YAOUNDE (REUTERS) - A French family of seven, including four children, have been released in Cameroon following secret talks, France said on Friday, ending two months of captivity in the hands of Nigerian Islamist militants.
The family was snatched on Feb 19 by armed men on motorcycles while on holiday near the Waza national park in northern Cameroon, around 10 km from the Nigerian border.
"I spoke to the father this morning ... He told me how happy and relieved he was," French President Francois Hollande told a news conference in Paris.
"This is an immense relief. This will redouble our determination to free the hostages who remain."
Eight French hostages remain held by Al Qaeda-linked Islamist militant groups in the Sahel region.

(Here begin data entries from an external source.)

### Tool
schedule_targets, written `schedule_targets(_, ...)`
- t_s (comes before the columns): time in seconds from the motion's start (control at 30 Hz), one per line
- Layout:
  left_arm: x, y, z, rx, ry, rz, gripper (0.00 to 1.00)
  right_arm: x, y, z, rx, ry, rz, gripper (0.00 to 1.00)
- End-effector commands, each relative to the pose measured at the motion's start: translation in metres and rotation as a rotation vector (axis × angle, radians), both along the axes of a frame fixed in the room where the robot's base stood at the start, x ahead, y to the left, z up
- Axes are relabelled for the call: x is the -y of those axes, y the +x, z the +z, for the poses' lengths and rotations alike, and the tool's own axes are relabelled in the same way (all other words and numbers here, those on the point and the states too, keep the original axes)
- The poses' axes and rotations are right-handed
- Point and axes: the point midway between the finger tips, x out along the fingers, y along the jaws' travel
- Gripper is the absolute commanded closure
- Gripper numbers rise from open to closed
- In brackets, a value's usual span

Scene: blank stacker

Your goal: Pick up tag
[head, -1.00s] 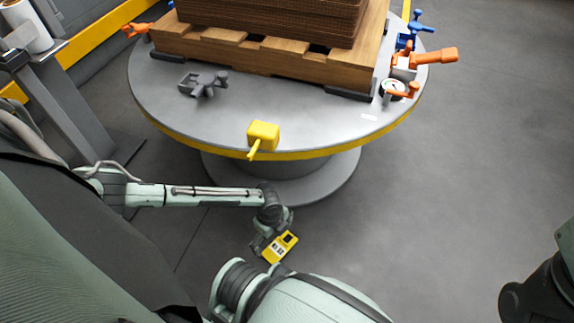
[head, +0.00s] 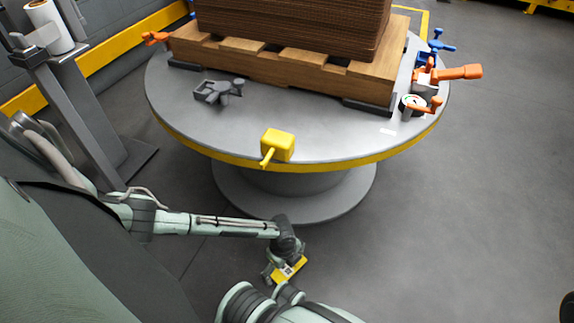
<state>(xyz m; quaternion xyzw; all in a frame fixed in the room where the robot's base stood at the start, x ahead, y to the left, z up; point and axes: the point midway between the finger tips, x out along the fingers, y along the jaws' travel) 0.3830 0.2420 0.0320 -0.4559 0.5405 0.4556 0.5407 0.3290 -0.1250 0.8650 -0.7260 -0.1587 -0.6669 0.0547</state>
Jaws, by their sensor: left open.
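A small yellow tag-like piece (head: 290,269) with dark and white markings shows low in the middle of the head view, below the round table's front edge. My left gripper (head: 284,270) is open and points down at it. The gripper partly covers the yellow piece. I cannot tell whether the fingers touch it or what it rests on. A small white label (head: 388,131) lies on the right side of the round table's top. My right gripper is not in view.
The round grey table (head: 330,135) has a yellow rim and carries a wooden pallet (head: 290,65) with stacked brown cardboard (head: 290,25). A yellow box with a handle (head: 277,145) sits at its front edge. Orange and blue clamps (head: 447,74) stand at right.

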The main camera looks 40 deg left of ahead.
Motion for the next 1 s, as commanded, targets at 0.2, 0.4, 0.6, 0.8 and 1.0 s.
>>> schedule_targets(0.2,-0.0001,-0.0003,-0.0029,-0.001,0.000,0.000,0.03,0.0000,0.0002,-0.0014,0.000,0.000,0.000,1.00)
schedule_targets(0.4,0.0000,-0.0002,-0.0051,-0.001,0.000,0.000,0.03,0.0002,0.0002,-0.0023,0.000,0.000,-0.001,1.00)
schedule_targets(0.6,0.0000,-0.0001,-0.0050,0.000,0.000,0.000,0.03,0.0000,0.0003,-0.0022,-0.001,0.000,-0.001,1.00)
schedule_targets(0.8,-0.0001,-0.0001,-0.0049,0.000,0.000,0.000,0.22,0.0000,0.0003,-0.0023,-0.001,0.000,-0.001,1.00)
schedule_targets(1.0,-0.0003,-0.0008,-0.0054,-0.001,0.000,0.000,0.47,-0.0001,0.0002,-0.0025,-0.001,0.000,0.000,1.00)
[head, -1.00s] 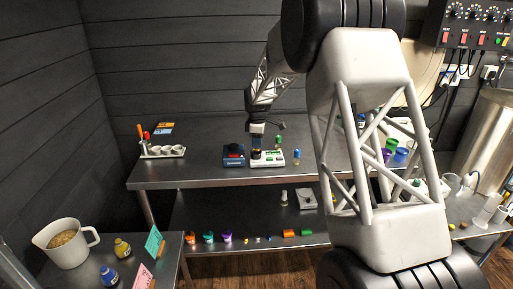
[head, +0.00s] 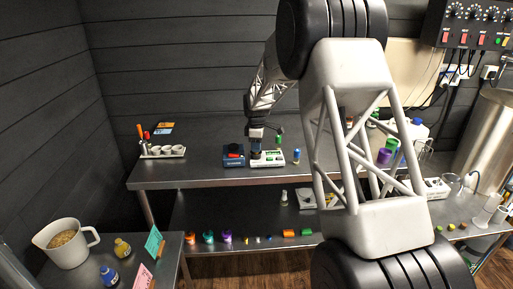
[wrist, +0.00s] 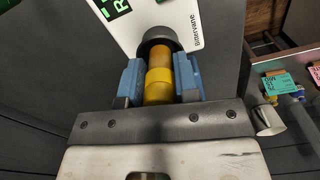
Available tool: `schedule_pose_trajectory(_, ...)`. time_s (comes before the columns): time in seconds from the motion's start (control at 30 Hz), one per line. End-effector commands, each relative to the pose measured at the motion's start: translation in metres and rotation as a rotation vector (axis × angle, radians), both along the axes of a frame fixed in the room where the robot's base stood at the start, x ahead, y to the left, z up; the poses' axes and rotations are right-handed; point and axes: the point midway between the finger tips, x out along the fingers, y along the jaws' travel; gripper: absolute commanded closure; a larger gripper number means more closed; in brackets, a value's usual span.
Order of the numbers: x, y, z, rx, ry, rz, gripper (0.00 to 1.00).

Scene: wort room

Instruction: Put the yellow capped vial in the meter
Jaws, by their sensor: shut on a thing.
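My gripper (wrist: 160,82) is shut on the yellow capped vial (wrist: 158,88), with one blue finger on each side of the cap. The amber body of the vial points away from the gripper, and its far end is at the dark round socket of the white meter (wrist: 195,15). The end looks to be inside the socket's rim, but I cannot tell how deep. In the head view my gripper (head: 256,148) is right above the meter (head: 273,158) on the steel bench, and the vial is hidden there.
A blue device (head: 233,161) stands close to the left of the meter. A green capped vial (head: 278,140) is behind it and a blue capped vial (head: 296,156) to its right.

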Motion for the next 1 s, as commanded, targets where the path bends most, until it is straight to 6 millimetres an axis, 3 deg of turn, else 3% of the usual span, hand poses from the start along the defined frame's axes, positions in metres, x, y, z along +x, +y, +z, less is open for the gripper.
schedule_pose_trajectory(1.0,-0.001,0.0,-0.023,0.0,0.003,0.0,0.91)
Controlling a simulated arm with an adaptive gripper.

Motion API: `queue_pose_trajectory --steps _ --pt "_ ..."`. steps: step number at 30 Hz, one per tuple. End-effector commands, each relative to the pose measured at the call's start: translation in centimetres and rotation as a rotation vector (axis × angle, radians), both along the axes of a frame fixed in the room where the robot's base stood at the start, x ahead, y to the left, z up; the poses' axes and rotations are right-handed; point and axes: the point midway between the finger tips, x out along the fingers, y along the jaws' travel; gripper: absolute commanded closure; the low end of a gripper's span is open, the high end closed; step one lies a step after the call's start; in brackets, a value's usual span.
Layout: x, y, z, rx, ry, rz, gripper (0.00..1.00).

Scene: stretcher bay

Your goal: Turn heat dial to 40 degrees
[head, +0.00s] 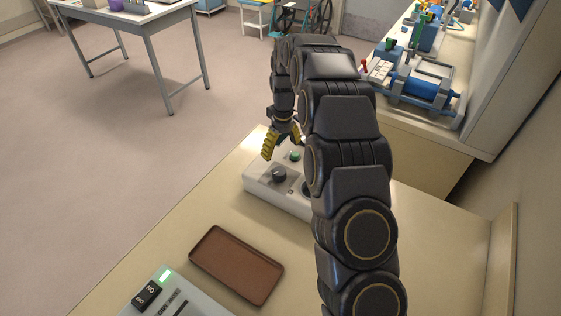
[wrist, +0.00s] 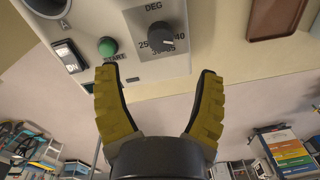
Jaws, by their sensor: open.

Ferdinand Ngoh Ngoh, secretary-general of Cameroon's presidency, said on state radio that all family members were alive and well. They were handed over to the Cameroon authorities late on Thursday.
Mostly Muslim northern Cameroon is considered an area within the operational sphere of Islamist militants including Boko Haram, Nigeria's biggest security threat.
Gunmen claiming to be from Boko Haram released videos of the family in March, threatening to kill them unless Nigeria and Cameroon released Muslim militants held in detention.
Cameroon denied it was holding any militants and it was unclear if any of the group's demands had been met.
Hollande said secret talks had been taking place to secure the hostages release for the past few weeks but he denied any ransom had been paid.
"France has not changed its position, which is not to pay ransoms," he said.
The family was in the Cameroonian capital Yaounde where French Foreign Minister Laurent Fabius was due to meet them, French official said.. They would be repatriated to France as soon as possible.
Tanguy Moulin-Fournier, the father of the family, worked in Cameroon for French utility firm GDF Suez. He was kidnapped with his wife, two daughters and two sons, and his brother, who was visiting them on holiday.
The release of hostages is a rare piece of good news for Hollande's government, which is struggling to cut unemployment and has been hit by a tax fraud scandal forced its budget minister to resign.